**EXERCISE PROMPT:**
Lines containing the word "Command" are to be located and copied.

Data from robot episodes
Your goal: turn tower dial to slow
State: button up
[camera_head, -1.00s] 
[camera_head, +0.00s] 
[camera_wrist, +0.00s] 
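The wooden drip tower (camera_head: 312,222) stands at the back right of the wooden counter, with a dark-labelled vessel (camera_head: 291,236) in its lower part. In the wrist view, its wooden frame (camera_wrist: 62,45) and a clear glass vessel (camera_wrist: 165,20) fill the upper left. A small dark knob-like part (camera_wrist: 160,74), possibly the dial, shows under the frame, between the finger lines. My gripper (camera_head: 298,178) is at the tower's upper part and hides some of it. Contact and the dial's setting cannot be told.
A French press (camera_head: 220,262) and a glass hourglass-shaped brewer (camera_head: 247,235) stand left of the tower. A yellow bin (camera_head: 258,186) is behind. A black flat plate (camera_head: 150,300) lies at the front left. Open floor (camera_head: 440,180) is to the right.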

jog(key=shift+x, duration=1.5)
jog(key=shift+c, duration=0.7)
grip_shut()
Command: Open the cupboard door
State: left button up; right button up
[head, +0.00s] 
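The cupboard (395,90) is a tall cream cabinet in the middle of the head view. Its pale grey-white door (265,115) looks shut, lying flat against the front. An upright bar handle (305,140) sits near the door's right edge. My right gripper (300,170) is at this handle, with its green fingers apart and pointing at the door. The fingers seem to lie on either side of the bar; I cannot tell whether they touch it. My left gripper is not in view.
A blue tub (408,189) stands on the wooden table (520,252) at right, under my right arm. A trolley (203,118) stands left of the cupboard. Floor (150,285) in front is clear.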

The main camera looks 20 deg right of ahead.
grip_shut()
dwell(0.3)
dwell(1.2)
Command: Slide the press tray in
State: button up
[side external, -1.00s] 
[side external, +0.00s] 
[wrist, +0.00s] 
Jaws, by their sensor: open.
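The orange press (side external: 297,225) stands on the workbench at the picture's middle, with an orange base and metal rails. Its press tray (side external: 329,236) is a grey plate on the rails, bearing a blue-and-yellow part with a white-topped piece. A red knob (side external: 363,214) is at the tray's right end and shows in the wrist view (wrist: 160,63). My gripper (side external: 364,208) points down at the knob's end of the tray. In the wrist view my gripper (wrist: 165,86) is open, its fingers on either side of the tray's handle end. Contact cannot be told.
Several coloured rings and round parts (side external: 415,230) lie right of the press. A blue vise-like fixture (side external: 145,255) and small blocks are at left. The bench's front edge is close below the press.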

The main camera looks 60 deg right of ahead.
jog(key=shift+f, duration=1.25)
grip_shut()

**EXPECTED ANSWER:**
Command: Open the cupboard door
Command: Slide the press tray in

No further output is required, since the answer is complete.